The agents who fired at Dillinger were Charles B. Winstead,
Clarence O. Hurt, and Herman E. Hollis. Each man was commended
by J. Edgar Hoover for fearlessness and courageous action. None of
them ever said who actually killed Dillinger. The events of that sultry
July night in Chicago marked the beginning of the end of the Gangster
Era. Eventually, 27 persons were convicted in Federal courts on
charges of harboring and aiding and abetting John Dillinger and his
cronies during their reign of terror. ‘‘Baby Face’’ Nelson was fatally
wounded on November 27, 1934, in a gun battle with FBI agents in
which Special Agents Cowley and Hollis also were killed.

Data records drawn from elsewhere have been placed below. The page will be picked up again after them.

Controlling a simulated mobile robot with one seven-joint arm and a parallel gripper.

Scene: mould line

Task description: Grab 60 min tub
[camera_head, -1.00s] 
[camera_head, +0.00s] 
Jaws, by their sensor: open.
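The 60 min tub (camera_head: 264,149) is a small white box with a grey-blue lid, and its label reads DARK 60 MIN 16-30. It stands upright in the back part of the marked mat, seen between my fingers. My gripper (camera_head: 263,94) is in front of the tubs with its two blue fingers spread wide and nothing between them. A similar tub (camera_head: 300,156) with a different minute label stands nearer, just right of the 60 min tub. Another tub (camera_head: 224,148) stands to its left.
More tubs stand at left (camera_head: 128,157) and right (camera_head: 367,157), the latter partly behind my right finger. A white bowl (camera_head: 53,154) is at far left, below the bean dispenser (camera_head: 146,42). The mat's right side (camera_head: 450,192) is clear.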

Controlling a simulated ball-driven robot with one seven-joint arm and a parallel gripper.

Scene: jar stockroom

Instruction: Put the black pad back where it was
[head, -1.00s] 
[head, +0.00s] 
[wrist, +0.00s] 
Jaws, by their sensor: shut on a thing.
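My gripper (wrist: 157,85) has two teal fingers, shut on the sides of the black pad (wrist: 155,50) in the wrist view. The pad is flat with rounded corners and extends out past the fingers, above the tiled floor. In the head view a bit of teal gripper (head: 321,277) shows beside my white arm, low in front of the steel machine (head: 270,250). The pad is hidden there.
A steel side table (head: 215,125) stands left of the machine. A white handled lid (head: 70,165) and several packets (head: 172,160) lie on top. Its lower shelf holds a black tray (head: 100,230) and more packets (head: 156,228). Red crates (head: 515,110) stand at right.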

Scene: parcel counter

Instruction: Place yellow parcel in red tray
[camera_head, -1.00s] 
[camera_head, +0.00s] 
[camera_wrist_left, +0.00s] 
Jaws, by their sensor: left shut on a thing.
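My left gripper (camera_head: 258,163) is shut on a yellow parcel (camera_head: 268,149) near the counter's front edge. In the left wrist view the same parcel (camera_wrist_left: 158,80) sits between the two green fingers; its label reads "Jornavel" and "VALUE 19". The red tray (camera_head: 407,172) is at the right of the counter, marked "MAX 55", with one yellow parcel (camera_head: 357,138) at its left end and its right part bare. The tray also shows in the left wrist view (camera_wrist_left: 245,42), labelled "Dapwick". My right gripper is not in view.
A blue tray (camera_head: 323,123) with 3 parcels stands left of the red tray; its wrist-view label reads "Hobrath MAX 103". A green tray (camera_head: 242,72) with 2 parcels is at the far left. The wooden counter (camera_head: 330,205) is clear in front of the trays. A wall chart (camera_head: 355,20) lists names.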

Dillinger was buried in Crown Point Cemetery in Indianapolis,
Indiana. It has long been rumored that his supposedly generously
endowed member was kept in storage at the Smithsonian. In his 1970
book The Dillinger Dossier, Jay Robert Nash, citing flaws in the
autopsy evidence and detailed testimony, even offers the thesis that
Dillinger did not die in Chicago at all, but rather an underworld fall
guy sent to take his place.
In 1945, former bootleggers turned filmmakers, the King Broth-
ers, Frank and Maurice, produced a low budget, largely non-factual
biography of Dillinger called Dillinger, which starred Lawrence
Tierney and was scripted by famous front Philip Yordan. It surprised
the film industry by turning a tidy profit. A third of the film consisted
of stock footage lifted from other classic gangster films, from Howard
Hawks’ Scarface to Fritz Lang’s You Only Live Once. The film’s non-
stop action set a pattern for future gangster epics from the 1960s
onward, but was unique for its time.